Sur le fonds, j'ai l'impression que ton projet est plutôt bien ficelé. L'activité semble saine et prévisible. D'ailleurs, reprendre une société est bien moins risqué que de la créer (55% de réussite au bout de 5 ans).
A mon sens, il faut surtout que tu te concentres sur les points clés de la reprise :
- Struture du financement : quel pourcentage de ta capacité d'autofinancement réprésente le remboursement ? 70%, 80%, 90% ??? En d'autres termes, quelle est ta marge de maneuvre si tu n'atteints pas tes prévionnels ?
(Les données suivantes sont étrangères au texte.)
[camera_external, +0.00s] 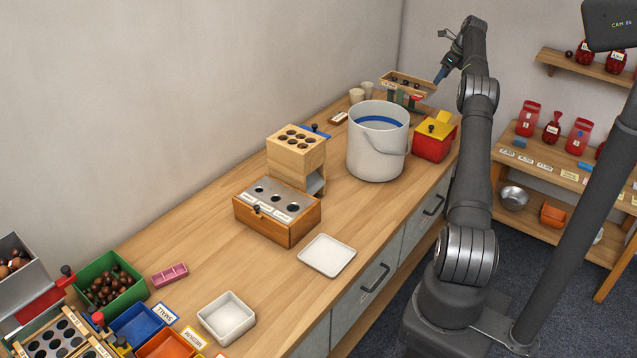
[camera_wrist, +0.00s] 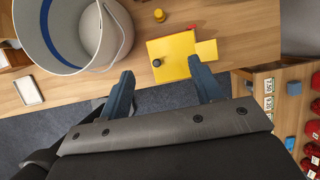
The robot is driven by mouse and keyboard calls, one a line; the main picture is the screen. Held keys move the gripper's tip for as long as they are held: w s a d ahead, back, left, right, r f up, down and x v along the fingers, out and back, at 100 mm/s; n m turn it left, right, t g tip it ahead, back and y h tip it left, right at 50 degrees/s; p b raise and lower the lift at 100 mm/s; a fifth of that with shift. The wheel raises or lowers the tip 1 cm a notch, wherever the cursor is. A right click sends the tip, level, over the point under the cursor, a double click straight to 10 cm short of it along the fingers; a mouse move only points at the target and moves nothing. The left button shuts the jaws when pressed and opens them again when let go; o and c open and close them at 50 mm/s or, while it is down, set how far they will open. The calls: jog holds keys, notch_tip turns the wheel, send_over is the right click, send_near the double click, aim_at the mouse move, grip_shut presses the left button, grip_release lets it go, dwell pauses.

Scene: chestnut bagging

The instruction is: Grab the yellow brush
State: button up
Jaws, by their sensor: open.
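I cannot make out a clear yellow brush in either view. A red box (camera_external: 432,146) with a yellow top (camera_external: 439,128) and a dark knob stands near the far right end of the bench. In the external view my gripper (camera_external: 440,74) is raised above the far end of the bench, clear of the box.
A white bucket (camera_external: 375,155) stands left of the red box; it also shows in the wrist view (camera_wrist: 70,66). A wooden rack (camera_external: 411,85) is at the far end. A wooden block with holes (camera_external: 290,158) and a white tray (camera_external: 328,256) lie nearer.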

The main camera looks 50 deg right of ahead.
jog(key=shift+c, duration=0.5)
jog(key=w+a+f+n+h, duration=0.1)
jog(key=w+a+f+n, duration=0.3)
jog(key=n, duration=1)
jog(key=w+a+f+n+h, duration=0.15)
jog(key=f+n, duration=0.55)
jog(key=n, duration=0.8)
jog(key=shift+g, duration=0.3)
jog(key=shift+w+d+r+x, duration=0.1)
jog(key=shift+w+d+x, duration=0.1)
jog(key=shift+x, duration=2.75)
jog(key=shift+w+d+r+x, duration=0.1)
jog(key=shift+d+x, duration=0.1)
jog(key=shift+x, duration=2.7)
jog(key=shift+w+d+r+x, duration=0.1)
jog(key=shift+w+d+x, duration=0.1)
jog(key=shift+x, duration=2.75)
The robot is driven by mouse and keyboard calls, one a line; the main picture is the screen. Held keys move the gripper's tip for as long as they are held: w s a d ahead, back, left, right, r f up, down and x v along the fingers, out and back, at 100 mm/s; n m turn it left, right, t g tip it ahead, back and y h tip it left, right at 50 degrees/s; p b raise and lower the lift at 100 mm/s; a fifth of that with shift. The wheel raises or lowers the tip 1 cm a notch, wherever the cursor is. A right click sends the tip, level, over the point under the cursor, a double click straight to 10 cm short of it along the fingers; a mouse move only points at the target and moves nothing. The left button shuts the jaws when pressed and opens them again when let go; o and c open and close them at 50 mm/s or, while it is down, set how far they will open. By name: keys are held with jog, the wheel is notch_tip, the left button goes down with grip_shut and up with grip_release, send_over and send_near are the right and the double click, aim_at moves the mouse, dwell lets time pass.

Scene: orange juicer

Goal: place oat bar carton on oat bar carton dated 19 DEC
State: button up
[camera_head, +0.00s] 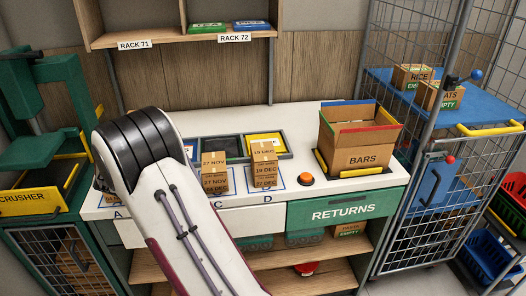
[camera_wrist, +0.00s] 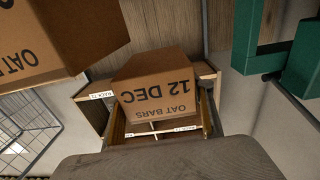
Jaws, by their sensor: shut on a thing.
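In the wrist view my gripper (camera_wrist: 162,118) is shut on an oat bar carton (camera_wrist: 154,88) marked 12 DEC, its text upside down in the picture. In the head view my arm hides the gripper and this carton. The carton dated 19 DEC (camera_head: 264,157) tops the stack at D on the white table, above a carton (camera_head: 265,183) that seems to read 27 DEC.
An open BARS box (camera_head: 362,158) stands on the right of the table, with an orange button (camera_head: 306,179) between it and stack D. Trays (camera_head: 222,148) lie behind the stacks. A rack (camera_head: 180,40) hangs above. A crusher (camera_head: 35,195) stands left, a wire cage (camera_head: 440,200) right.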

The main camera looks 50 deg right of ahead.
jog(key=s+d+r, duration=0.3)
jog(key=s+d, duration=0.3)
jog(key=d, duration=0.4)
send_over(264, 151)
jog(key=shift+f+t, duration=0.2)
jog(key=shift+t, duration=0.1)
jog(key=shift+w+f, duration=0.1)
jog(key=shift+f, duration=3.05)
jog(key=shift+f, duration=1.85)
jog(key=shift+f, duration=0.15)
- Durée de l'accompagnement du cédant : il s'agit quand même d'un secteur d'activité que tu découvres et il te faut du temps).
- etc...
Reste que tout projet est risqué. C'est une dure loi de la vie : la rémunétation est proportionellee au risque.
C'est sûr que c'est le genre de risque qu'on ne prend qu'une fois dans sa vie.
Une dernière chose : j'espère, si tu es marié, que vous êtes sous séparation de biens.
Mon conseil : vas-y si tu crois à fonds.
Rédigé par : Nicolas | 09 décembre 2004 à 11:45
Viteeeeeeee...j ai hate de lire la suite de cette aventure qui a l'air plus que passionnante...il faudrait sans doute un livre entier pour expliquer finement l'ensemble des anecdotes de votre parcours...Bonne chance pour votre RDV de demain...tenez nous vite au courant...
Rédigé par : Bertrand Guyot | 12 décembre 2004 à 15:39
Nicolas > tu as l'air de connaître la reprise, que fais-tu ?
Bertrand > demain je n'assiste pas au comité d'investissement, c'est encore plus frustrant, je vais attendre !!!